I'm at this poker game and this kid to my left is bragging about all the chicks he hits including a "playboy model" when all of a sudden this 22 guy looks him in the eye and says "ever fuck a 70 woman. The things they can and are willing to do" Next think the whole table is quiet for an hour. That guys my hero...
I'm eating my dinosaur chicken nuggets in the order they would die in the food chain.
You hooked up with a kindergarten teacher?
Yea. It's kind of weird knowing that there are kindergarten teachers out there with their nipples pierced.
Im surprised putting the throwing knife "dartboard" next to the door didnt end up worse
almost got into it with the cashier. bitch dont look at me like that just cuz im only buying wine and icing. ill fight.
woke up to see a man wearing a sailor hat and covered in vomit sneaking out the door. Epic night indeed.
Everyone was hooking up and I was just by myself rolling around in the grass at one point ... Which I am allergic to.
I didn't talk to any girls wearing masks because I wanted to avoid making the big mistake of making out with my sister.
He pissed on a police station. Then expected to not be arrested. Sounds accurate.

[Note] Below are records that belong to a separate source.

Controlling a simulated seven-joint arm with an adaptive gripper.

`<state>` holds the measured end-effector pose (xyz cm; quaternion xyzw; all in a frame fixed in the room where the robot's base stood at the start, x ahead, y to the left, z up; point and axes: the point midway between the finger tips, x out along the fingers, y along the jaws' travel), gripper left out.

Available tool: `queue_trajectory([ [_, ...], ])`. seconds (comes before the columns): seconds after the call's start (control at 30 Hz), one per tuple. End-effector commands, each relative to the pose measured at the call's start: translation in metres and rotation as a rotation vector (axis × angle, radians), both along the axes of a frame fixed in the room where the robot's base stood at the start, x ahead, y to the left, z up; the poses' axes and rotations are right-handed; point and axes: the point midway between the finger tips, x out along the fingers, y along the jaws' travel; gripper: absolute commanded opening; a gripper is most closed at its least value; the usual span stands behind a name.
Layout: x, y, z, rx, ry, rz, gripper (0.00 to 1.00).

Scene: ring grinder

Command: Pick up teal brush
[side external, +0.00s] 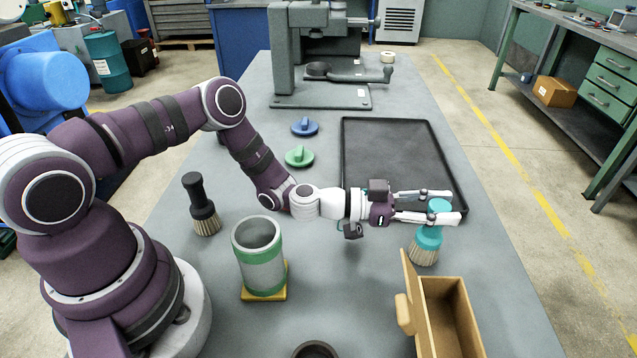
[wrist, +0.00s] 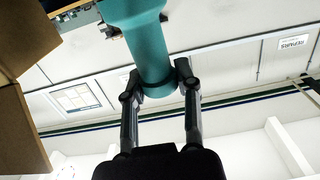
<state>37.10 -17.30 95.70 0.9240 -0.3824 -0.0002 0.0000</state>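The teal brush (side external: 427,236) has a teal handle and head with pale bristles pointing down. It is roughly upright at the right of the table in the side external view, between the black tray and the wooden box. My gripper (side external: 438,206) reaches it from the left, with a finger on each side of the upper handle. In the wrist view the teal handle (wrist: 149,50) runs down between the two fingertips of my gripper (wrist: 157,80), which appear to touch both sides. I cannot tell whether the bristles touch the table.
A wooden box (side external: 449,311) stands close in front of the brush. The black tray (side external: 395,160) lies behind it. A green-banded cylinder (side external: 261,262), a dark brush (side external: 203,206), a green knob (side external: 299,157) and a blue knob (side external: 305,126) stand to the left.

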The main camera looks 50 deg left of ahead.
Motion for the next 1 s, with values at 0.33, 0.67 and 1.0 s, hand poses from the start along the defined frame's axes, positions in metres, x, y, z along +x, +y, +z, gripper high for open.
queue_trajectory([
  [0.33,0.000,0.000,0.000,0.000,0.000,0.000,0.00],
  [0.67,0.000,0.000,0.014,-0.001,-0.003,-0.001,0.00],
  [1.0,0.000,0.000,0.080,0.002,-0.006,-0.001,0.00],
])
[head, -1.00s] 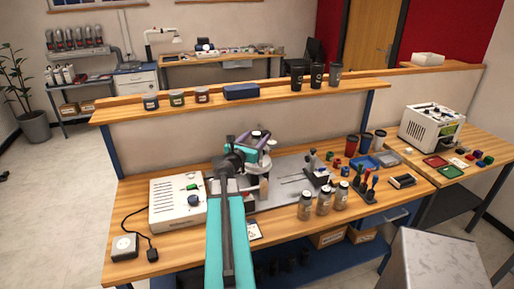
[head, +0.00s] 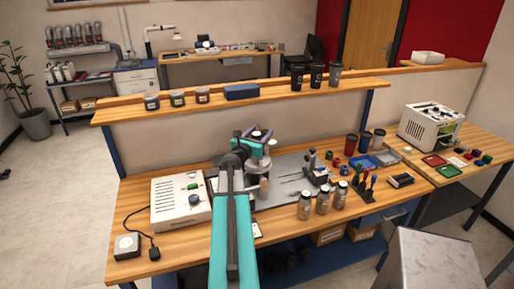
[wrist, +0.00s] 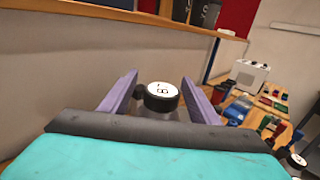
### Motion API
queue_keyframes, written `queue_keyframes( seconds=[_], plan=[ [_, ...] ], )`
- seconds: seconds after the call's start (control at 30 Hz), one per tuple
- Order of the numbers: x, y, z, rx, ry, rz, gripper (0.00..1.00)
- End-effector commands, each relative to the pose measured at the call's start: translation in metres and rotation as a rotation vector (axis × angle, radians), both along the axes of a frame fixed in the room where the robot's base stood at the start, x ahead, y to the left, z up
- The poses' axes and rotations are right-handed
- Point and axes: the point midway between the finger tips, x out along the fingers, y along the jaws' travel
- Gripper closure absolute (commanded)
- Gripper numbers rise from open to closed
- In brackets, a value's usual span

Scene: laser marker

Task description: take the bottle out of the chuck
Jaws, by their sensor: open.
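In the wrist view, a bottle (wrist: 161,97) with a black cap and a white numbered top stands between the two purple fingers of my gripper (wrist: 160,77). The fingers are open, one on each side of the cap, and I cannot tell whether either touches it. The bottle's lower part is hidden behind my wrist. In the head view, my gripper (head: 260,134) is over the laser marker area at the bench's middle, and my arm covers most of what is there. The chuck is hidden behind my arm and cannot be made out clearly.
Three capped bottles (head: 322,201) stand at the bench's front edge. A white control box (head: 180,204) is left of my arm. Screwdrivers in a stand (head: 365,183), cups (head: 351,145) and blue trays (head: 366,162) are to the right. A shelf (head: 270,93) runs behind.

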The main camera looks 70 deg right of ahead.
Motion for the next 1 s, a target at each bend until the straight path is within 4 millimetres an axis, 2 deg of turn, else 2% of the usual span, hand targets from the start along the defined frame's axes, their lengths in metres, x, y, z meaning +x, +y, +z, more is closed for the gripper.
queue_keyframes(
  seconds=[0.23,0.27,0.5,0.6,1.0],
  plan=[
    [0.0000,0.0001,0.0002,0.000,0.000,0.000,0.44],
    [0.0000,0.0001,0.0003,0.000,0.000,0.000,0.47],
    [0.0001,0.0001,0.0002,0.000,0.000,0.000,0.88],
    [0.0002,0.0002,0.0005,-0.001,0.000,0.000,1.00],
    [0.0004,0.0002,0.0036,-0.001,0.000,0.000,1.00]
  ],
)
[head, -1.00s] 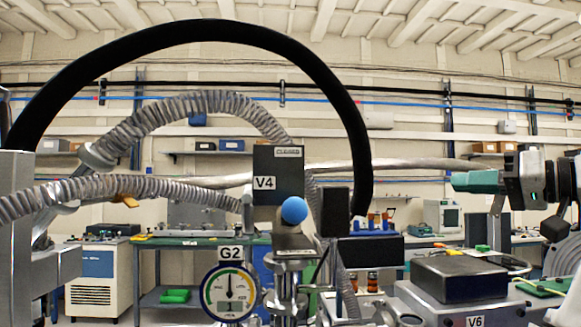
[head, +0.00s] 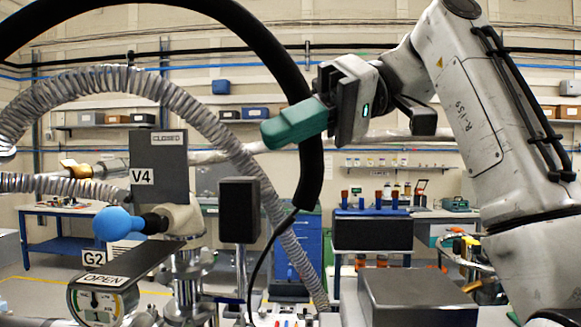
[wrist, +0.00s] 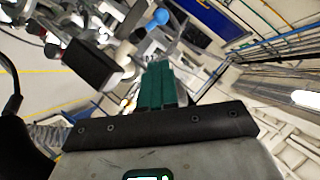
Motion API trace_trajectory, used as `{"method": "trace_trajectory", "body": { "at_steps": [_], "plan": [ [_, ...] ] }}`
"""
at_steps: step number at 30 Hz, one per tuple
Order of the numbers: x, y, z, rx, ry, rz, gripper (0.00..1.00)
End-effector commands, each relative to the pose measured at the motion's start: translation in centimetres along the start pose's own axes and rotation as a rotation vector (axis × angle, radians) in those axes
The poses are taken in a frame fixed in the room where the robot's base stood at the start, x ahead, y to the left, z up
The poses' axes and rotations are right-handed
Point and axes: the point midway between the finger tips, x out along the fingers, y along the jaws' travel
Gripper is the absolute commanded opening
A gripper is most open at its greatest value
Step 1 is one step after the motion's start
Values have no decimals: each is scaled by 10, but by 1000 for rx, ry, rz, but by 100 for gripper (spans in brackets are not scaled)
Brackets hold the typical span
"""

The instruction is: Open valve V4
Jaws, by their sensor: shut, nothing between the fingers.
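Valve V4 stands at left in the head view, with a dark upright plate (head: 160,165) that bears the V4 label and the word CLOSED. A blue ball knob (head: 115,224) sits on a short dark stem at its front. A flat plate reading OPEN (head: 112,272) lies below the knob, over gauge G2 (head: 97,304). My gripper (head: 270,132) has teal fingers pressed together, empty, above and to the right of the knob and apart from it. In the wrist view the fingers (wrist: 158,68) point up the picture, and the blue knob (wrist: 158,18) shows beyond them.
A thick black hose (head: 262,45) arches over the valve and comes down close to my gripper. A ribbed grey hose (head: 195,112) runs behind the valve. A dark box (head: 239,210) stands right of the valve. A black-topped unit (head: 418,293) fills the lower right.

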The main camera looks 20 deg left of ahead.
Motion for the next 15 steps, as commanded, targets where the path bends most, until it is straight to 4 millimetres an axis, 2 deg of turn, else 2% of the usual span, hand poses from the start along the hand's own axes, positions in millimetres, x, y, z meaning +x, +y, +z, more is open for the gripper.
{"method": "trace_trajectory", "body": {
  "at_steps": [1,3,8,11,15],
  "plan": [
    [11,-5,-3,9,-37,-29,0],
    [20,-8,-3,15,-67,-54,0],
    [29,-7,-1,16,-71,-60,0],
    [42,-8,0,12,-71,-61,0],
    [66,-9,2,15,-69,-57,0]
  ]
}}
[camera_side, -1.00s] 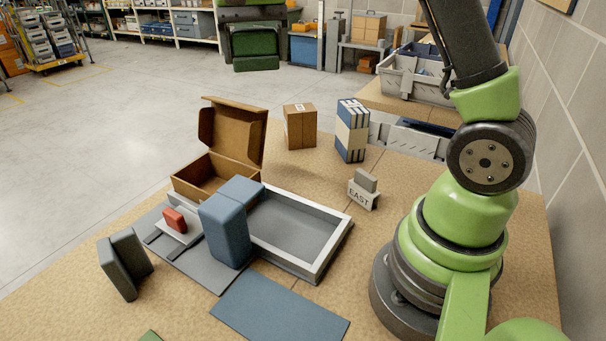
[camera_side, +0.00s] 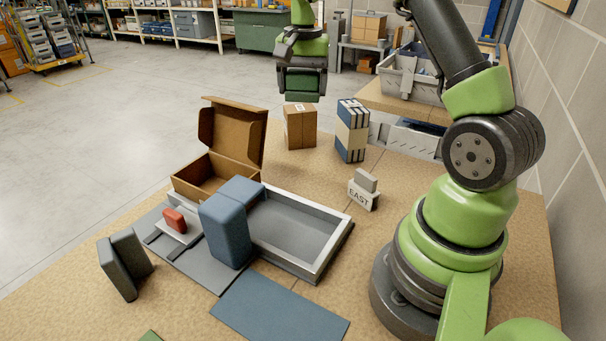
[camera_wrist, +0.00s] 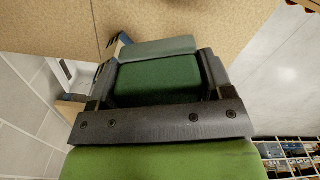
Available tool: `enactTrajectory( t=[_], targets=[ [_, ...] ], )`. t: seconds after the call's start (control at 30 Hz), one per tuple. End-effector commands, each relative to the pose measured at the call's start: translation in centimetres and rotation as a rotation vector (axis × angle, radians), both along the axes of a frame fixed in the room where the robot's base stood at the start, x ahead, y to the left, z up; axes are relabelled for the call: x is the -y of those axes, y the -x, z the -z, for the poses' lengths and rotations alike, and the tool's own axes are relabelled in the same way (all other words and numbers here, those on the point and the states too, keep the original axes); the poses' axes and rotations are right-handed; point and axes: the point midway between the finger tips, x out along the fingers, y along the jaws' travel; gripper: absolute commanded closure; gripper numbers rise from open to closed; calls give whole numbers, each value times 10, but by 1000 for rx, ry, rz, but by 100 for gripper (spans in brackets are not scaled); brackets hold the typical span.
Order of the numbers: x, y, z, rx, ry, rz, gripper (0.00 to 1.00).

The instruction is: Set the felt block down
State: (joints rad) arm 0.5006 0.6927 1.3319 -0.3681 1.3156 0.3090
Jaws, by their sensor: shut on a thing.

the last thing i remember was the norwegian kid tacking a bag of wine to the ceiling, then boom! shower drain.
Two chicks walked outta his room and all he did was beat his chest like LeBron and yell, "And 1!"
Is it too early in the day to be getting dressed for the strip club?
My liver needs me to go back to work asap.
I am drunkenly riding a razor scooter up and down the hills of Cincinnati
What in the fuck are you doing with your life
Sorry for not calling you back. I got drunk and passed out on the kitchen floor. I just found my phone in the shower.